[Rows about robot tasks]
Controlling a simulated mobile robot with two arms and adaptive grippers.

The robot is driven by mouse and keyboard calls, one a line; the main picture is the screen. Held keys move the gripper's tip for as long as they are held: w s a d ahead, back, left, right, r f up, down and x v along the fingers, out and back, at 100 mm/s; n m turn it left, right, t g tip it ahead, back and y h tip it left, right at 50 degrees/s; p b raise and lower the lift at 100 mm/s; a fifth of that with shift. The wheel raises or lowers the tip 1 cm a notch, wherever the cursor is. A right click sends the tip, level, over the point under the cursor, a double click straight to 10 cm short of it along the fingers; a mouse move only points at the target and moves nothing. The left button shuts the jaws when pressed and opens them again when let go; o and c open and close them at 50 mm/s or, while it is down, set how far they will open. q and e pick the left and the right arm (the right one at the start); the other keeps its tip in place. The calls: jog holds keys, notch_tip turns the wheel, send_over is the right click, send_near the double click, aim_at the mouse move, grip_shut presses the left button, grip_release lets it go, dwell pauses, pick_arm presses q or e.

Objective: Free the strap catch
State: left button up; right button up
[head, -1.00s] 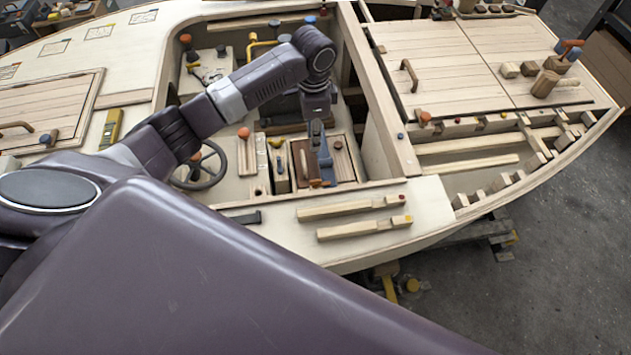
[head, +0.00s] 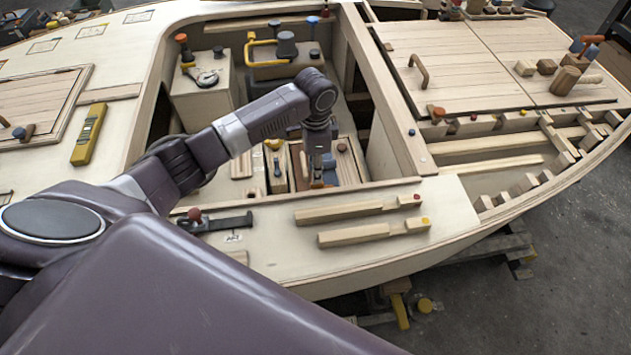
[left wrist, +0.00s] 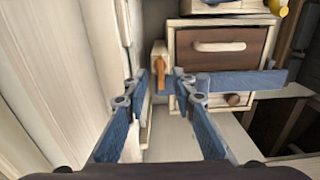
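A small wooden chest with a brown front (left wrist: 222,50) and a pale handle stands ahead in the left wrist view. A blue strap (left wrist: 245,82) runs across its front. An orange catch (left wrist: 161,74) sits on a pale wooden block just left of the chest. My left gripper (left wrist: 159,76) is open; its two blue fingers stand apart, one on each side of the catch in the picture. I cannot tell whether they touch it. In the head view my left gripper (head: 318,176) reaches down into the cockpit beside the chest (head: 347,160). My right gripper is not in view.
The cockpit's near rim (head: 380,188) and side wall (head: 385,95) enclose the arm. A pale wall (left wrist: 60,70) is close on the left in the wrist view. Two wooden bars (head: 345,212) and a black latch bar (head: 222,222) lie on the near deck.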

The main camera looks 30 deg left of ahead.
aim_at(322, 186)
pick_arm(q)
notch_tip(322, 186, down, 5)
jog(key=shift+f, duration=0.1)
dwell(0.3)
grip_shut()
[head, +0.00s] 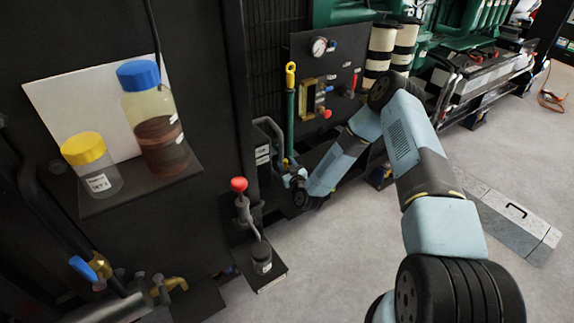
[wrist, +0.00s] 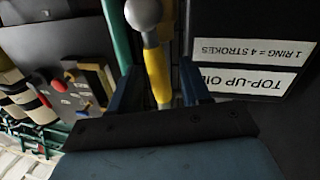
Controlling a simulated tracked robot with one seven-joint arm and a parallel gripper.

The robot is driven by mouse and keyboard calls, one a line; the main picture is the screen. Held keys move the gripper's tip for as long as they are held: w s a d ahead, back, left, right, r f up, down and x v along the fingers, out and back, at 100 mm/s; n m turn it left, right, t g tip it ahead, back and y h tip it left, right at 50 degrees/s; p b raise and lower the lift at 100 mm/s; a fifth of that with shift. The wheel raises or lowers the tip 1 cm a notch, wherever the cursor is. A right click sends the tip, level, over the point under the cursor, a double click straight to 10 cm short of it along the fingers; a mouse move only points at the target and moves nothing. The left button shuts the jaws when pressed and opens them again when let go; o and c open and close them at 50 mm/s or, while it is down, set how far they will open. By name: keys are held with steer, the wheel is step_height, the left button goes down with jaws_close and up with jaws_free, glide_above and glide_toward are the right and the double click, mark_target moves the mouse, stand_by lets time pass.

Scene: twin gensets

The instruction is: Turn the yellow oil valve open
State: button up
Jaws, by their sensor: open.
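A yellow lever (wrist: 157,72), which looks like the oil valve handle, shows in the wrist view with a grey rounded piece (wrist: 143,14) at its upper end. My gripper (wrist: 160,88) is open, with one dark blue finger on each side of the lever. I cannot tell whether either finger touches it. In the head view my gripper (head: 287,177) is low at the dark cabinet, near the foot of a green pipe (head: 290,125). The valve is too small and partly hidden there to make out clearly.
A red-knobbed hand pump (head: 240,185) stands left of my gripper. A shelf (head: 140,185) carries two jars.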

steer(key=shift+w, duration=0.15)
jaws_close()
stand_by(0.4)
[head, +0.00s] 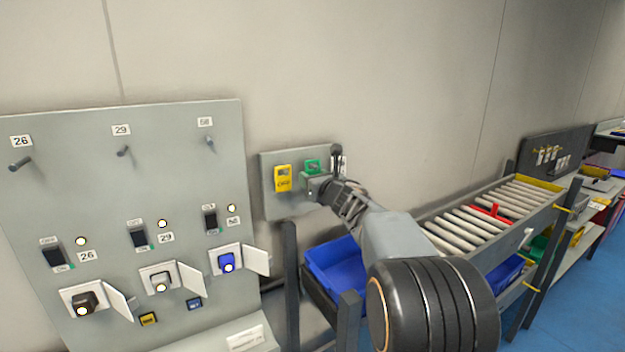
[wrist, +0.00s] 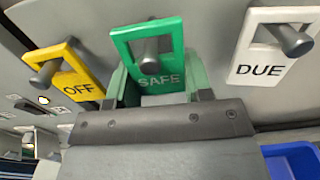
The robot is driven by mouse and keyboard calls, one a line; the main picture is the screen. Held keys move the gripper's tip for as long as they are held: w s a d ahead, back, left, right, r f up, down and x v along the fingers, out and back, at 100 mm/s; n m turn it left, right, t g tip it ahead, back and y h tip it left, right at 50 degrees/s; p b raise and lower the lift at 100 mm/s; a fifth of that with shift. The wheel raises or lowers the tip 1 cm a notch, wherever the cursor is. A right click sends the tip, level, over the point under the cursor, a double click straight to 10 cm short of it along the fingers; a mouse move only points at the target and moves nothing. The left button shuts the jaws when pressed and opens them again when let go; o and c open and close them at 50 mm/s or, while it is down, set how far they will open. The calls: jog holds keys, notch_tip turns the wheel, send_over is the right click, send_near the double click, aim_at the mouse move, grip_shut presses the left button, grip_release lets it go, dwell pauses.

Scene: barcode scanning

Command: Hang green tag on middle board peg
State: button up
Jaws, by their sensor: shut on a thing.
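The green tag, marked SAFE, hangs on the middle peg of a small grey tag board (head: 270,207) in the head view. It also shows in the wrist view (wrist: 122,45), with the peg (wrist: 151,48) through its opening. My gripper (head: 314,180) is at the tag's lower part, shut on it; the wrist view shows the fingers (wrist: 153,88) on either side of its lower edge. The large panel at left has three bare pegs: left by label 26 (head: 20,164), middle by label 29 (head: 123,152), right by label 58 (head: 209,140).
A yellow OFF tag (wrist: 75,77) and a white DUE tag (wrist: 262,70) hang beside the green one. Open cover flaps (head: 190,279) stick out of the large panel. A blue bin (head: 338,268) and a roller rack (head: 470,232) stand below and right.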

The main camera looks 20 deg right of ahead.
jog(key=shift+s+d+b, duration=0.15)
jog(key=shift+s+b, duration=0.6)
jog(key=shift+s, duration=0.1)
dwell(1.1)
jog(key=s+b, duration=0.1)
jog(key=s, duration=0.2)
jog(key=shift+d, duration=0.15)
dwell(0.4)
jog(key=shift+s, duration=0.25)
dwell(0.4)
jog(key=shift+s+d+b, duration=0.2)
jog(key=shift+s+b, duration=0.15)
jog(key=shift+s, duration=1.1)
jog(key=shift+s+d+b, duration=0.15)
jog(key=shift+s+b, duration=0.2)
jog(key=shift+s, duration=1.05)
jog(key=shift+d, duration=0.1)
==
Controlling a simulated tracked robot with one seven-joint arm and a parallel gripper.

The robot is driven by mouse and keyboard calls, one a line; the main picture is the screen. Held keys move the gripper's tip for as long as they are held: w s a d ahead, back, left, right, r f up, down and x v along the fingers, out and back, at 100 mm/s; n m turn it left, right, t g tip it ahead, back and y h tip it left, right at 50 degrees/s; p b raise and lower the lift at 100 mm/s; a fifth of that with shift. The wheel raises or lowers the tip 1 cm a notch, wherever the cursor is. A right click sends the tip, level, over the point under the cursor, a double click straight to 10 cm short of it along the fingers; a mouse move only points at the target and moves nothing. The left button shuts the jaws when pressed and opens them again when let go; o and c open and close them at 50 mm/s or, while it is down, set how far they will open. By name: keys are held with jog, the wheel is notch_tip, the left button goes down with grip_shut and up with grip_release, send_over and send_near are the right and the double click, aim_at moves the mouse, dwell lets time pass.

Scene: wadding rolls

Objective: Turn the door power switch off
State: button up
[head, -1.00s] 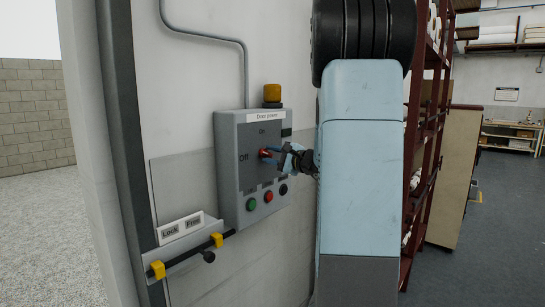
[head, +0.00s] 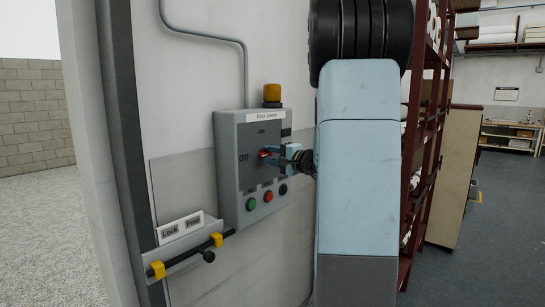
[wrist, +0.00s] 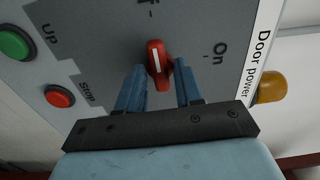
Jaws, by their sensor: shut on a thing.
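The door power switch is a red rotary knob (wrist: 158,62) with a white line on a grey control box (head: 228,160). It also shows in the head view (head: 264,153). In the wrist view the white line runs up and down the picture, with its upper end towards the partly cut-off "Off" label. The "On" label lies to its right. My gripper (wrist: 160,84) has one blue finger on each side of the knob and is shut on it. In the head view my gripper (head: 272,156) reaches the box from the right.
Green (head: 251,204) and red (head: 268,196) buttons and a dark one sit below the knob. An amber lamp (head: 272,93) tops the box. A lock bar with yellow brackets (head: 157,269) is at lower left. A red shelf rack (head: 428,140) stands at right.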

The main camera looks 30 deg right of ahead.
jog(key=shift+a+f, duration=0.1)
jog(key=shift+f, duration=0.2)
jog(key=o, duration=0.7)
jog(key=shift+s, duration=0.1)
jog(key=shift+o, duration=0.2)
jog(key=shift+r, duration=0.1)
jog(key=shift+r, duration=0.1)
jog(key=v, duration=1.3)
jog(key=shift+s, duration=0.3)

WHAT THE EXERCISE ASKS:
Copy out every line from the records that has the word "Objective".

THE COMPLETED TASK:
Objective: Free the strap catch
Objective: Turn the door power switch off

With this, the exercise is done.